Goal of the exercise –
Scan the listing below. Report each line that includes "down".
— Start Data excerpt —
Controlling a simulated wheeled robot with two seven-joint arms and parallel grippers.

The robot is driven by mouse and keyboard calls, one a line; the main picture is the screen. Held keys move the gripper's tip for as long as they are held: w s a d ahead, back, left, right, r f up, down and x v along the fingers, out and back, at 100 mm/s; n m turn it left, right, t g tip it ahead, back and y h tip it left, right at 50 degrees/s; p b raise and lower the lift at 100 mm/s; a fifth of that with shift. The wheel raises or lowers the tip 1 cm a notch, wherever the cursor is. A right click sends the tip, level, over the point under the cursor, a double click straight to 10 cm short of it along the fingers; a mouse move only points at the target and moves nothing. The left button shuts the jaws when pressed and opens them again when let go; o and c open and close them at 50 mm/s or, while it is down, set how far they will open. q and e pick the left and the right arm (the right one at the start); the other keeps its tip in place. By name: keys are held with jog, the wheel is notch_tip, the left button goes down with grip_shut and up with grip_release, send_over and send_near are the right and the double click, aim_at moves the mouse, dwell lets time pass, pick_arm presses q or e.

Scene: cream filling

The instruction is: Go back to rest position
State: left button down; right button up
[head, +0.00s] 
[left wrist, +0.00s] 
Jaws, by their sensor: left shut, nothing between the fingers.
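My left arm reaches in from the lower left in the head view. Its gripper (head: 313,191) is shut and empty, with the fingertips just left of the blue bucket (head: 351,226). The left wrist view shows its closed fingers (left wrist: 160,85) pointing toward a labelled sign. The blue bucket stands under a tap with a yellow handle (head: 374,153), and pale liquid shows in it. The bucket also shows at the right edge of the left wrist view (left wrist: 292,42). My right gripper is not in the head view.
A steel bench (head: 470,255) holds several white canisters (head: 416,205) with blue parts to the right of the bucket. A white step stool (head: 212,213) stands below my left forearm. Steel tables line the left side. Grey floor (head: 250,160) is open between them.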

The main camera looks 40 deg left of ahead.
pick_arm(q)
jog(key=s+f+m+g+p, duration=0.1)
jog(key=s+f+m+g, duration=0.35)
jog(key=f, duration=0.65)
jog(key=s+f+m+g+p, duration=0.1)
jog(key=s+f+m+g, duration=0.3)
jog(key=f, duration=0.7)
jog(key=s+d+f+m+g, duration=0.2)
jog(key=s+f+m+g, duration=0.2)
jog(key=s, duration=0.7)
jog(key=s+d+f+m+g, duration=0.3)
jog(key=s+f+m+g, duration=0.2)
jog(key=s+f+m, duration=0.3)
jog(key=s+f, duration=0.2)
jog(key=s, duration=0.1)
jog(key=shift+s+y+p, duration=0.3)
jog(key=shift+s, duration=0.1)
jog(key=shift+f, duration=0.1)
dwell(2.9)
— End Data excerpt —
Solution to this problem –
The robot is driven by mouse and keyboard calls, one a line; the main picture is the screen. Held keys move the gripper's tip for as long as they are held: w s a d ahead, back, left, right, r f up, down and x v along the fingers, out and back, at 100 mm/s; n m turn it left, right, t g tip it ahead, back and y h tip it left, right at 50 degrees/s; p b raise and lower the lift at 100 mm/s; a fifth of that with shift. The wheel raises or lowers the tip 1 cm a notch, wherever the cursor is. A right click sends the tip, level, over the point under the cursor, a double click straight to 10 cm short of it along the fingers; a mouse move only points at the target and moves nothing. The left button shuts the jaws when pressed and opens them again when let go; o and c open and close them at 50 mm/s or, while it is down, set how far they will open. q and e pick the left and the right arm (the right one at the start); the other keeps its tip in place. By name: keys are held with jog, the wheel is notch_tip, the left button goes down with grip_shut and up with grip_release, send_over and send_near are the right and the double click, aim_at moves the mouse, dwell lets time pass, pick_arm presses q or e.
State: left button down; right button up

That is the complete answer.